The CARICOM Agreement on Social Security was signed in Georgetown, Guyana on 1 March 1996 and came into effect on 1 April 1997. As of this date persons can thus apply for benefits under the Agreement.
The Agreement is intended to protect CARICOM Nationals’ entitlement to benefits and provide equality of treatment when moving from one country to another.
The Agreement is seen as key in facilitating the free movement of labour within the CARIOM Single Market, but it applies to all persons who are moving to work or have worked in two or more countries that have implemented the Agreement.
- Antigua and Barbuda
- The Bahamas
- St. Kitts and Nevis
- Saint Lucia
- St. Vincent and The Grenadines, and
- Trinidad and Tobago
Under this Reciprocal Agreement, insured persons are entitled to benefits from one or more of the Social Security Organisations in the various CARICOM Member States for which they qualify.

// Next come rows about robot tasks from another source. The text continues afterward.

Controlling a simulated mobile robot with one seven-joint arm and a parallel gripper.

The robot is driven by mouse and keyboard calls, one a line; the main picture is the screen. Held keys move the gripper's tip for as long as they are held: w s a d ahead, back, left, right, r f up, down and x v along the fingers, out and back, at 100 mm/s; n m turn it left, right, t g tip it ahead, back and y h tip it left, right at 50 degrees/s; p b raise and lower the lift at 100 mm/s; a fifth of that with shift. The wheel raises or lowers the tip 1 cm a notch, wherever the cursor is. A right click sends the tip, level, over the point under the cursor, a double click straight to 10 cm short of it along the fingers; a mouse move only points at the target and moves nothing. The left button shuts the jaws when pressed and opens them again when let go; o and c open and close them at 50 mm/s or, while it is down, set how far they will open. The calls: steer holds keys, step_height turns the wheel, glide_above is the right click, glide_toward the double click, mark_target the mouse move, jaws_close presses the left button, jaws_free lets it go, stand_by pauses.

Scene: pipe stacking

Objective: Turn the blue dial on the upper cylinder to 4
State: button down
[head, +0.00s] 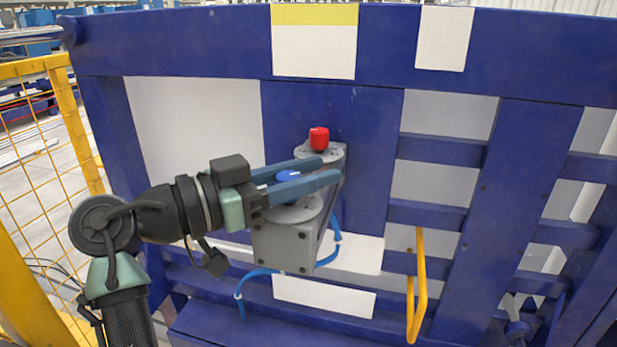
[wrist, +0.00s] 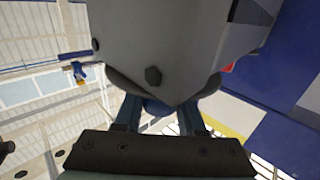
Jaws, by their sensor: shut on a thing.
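The blue dial (head: 289,177) sits on a round grey plate (head: 300,211) on top of the grey housing (head: 284,247), which is fixed to the blue frame. My gripper (head: 328,170) reaches in from the left, with its two long blue fingers on either side of the dial, shut on it. In the wrist view the dial (wrist: 156,107) shows partly between the fingers (wrist: 158,118), under the large grey housing (wrist: 165,45). The dial's markings and its setting cannot be read. A red knob (head: 319,138) stands on the housing's farther end, just beyond the fingertips.
The blue frame (head: 185,40) with white panels stands behind the housing. Blue hoses (head: 262,272) run below it. A yellow handle (head: 417,290) sticks out at the lower right. A yellow mesh fence (head: 78,115) stands at the left, near my arm.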

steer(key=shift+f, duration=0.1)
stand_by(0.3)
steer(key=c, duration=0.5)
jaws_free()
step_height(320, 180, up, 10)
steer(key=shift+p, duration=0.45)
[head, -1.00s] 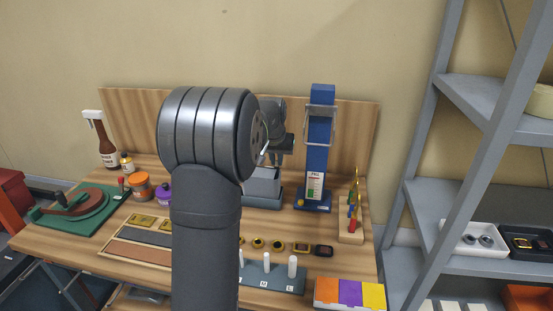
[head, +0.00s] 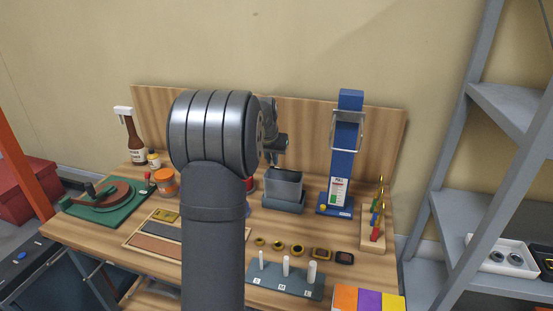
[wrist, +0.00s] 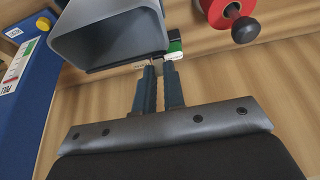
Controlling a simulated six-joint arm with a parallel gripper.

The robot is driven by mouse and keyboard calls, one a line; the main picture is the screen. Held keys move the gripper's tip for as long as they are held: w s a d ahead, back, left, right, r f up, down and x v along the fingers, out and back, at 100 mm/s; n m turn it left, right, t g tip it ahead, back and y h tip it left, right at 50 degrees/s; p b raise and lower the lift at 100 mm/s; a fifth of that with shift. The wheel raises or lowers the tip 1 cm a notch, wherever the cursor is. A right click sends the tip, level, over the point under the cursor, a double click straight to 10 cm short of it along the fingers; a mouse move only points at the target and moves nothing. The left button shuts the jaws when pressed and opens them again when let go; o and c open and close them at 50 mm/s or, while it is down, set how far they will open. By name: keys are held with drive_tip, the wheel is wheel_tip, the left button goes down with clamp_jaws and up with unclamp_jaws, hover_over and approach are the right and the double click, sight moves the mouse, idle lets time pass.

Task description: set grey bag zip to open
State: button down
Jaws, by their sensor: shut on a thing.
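The grey bag (head: 283,204) stands on the wooden bench behind my arm, left of the blue post. In the wrist view the grey bag (wrist: 105,42) fills the upper left, just beyond my fingertips. My gripper (wrist: 160,68) has its two fingers close together at the bag's near edge. It is shut on a small piece there, which looks like the zip pull; the fingers mostly hide it. In the head view my wrist hangs above the bag's left side, and the fingertips cannot be made out. How far the zip is open cannot be told.
A blue post (head: 343,165) with a wire frame stands right of the bag. A red round part with a dark knob (wrist: 246,30) is near the fingers in the wrist view. Rings, a peg block (head: 285,280) and a coloured box (head: 368,298) line the bench front.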

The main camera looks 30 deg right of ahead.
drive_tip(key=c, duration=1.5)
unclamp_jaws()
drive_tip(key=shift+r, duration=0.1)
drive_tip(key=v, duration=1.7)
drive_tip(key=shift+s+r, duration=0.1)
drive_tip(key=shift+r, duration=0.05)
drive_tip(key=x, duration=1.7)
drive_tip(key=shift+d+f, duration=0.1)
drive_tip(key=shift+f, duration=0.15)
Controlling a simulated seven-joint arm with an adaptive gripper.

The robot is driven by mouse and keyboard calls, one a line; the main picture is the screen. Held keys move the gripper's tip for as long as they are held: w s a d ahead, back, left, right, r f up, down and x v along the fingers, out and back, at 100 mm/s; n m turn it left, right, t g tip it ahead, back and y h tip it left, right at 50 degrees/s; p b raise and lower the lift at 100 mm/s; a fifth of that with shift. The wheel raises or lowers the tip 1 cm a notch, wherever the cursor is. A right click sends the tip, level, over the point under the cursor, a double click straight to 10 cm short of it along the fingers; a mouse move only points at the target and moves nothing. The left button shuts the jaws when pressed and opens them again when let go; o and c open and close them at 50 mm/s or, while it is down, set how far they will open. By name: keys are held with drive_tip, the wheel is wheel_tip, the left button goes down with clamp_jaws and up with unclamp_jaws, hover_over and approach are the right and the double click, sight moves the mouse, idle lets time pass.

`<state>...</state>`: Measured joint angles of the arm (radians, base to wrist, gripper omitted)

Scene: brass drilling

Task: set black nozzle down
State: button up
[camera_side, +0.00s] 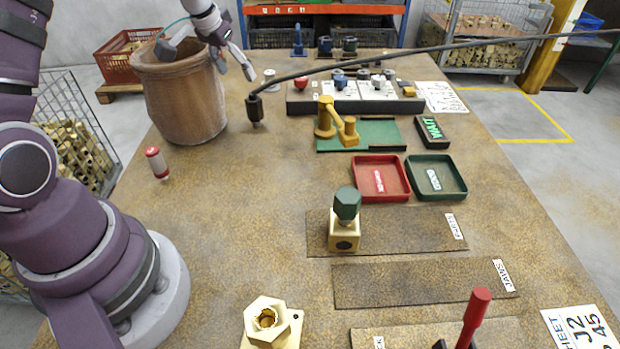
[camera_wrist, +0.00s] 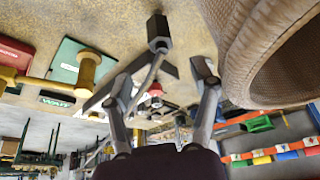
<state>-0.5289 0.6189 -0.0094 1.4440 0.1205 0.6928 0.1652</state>
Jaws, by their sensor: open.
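The black nozzle (camera_side: 254,109) is at the far left of the bench, just right of the clay pot (camera_side: 182,105). Its tip points down; I cannot tell for sure whether it touches the bench. Its black hose (camera_side: 420,50) runs off to the upper right. My gripper (camera_side: 236,71) is open and empty, above and behind the nozzle, beside the pot's rim. In the wrist view the nozzle (camera_wrist: 158,32) lies beyond the spread fingertips (camera_wrist: 163,84), apart from them, with its hose passing between the fingers. The pot (camera_wrist: 275,50) is close to the right finger.
A control box (camera_side: 355,95), a yellow fixture on a green plate (camera_side: 385,134), and red (camera_side: 381,199) and green (camera_side: 436,194) trays stand to the right. A red-and-white cylinder (camera_side: 158,163) stands front left. Bench in front of the nozzle is clear.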

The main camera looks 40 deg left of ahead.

A CARICOM National who is a wage earner, must be insured in the member state where he or she is employed and must therefore make contributions to the respective social security organization. He or she is entitled to the same benefits as the nationals of the host country.
The CARICOM Agreement on Social Security came into effect on April 1st, 1997. It protects all entitlements to long term benefits by providing for the totaling of all the contributions which were paid to the respective Social Security Organizations in Member States, where a national previously worked. Suriname is the exception since it does not have a comparable social security system.